Despite all the benefits, it got more and more complicated for the embedded testers to balance the work on the team agenda and block out the whole week for a test phase.

Our main goal was to minimize the stress for the team testers and to avoid the situation where the team perceived a major test phase as an obstacle rather than a benefit. Having all that in mind, we decided to try something new - Bug Bash. Well, not entirely new.... We agreed to have it as a one-day activity. This removed the pressure on teams from testers being unavailable for longer periods of time - but it allowed enough time to immerse yourself in testing the product. This was supposed to be a "test-to-fail" phase and the main intent was to find as many bugs as possible, though the higher severity and high user pain bugs clearly outweighed smaller cosmetic issues.

As an experiment, it was chosen to let testers loose and give them all the freedom in how and what to test. No limitations on techniques, approaches, areas. The blissful paradise for every QA. The only restriction remaining intact is to check for duplicates.

Apparently, one Bug Bash wouldn't be enough to substitute the ET week. Therefore, 2-3 Bug Bashes were planned throughout the release cycle, starting from early alpha and onto beta.

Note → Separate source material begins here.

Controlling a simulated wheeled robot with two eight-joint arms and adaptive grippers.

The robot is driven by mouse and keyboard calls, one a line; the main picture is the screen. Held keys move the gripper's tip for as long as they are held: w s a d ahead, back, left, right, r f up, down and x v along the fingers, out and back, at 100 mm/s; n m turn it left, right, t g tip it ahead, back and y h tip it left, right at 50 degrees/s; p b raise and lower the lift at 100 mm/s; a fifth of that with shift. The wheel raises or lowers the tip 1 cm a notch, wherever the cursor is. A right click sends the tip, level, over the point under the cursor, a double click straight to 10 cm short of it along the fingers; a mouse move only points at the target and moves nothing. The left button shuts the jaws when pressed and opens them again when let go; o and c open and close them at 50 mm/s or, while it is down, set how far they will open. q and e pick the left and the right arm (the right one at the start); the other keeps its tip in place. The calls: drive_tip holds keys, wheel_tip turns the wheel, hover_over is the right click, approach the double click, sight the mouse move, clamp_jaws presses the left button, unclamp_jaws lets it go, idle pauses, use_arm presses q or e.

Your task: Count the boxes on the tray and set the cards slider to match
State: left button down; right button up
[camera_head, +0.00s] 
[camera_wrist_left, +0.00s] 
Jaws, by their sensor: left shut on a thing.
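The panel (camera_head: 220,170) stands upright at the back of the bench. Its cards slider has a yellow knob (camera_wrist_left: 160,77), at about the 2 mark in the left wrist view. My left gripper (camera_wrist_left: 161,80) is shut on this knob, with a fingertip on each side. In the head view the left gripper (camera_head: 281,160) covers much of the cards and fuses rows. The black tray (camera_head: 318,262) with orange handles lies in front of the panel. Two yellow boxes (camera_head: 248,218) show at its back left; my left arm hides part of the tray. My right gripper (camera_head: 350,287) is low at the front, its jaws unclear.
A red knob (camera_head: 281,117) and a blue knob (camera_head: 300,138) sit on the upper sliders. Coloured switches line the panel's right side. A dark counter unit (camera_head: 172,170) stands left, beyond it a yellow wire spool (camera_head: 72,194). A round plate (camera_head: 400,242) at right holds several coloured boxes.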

Interestingly enough, the statistics show that the number of bugs found for one day of Bug Bash is roughly the same found during the ET weeks with approximately the same percentage of valid defects filed. The trend has also shown the Bug Bash later in the release cycle finds fewer bugs.

The only downside is that there is no way to get the coverage overview apart from the statistics on the number of bugs per area submitted.

Obviously, testing such a product at Unity is a demanding task. And Bug Bash on its own cannot stand up to this challenge. It is only one tiny part of our efforts in the quest of making Unity even better.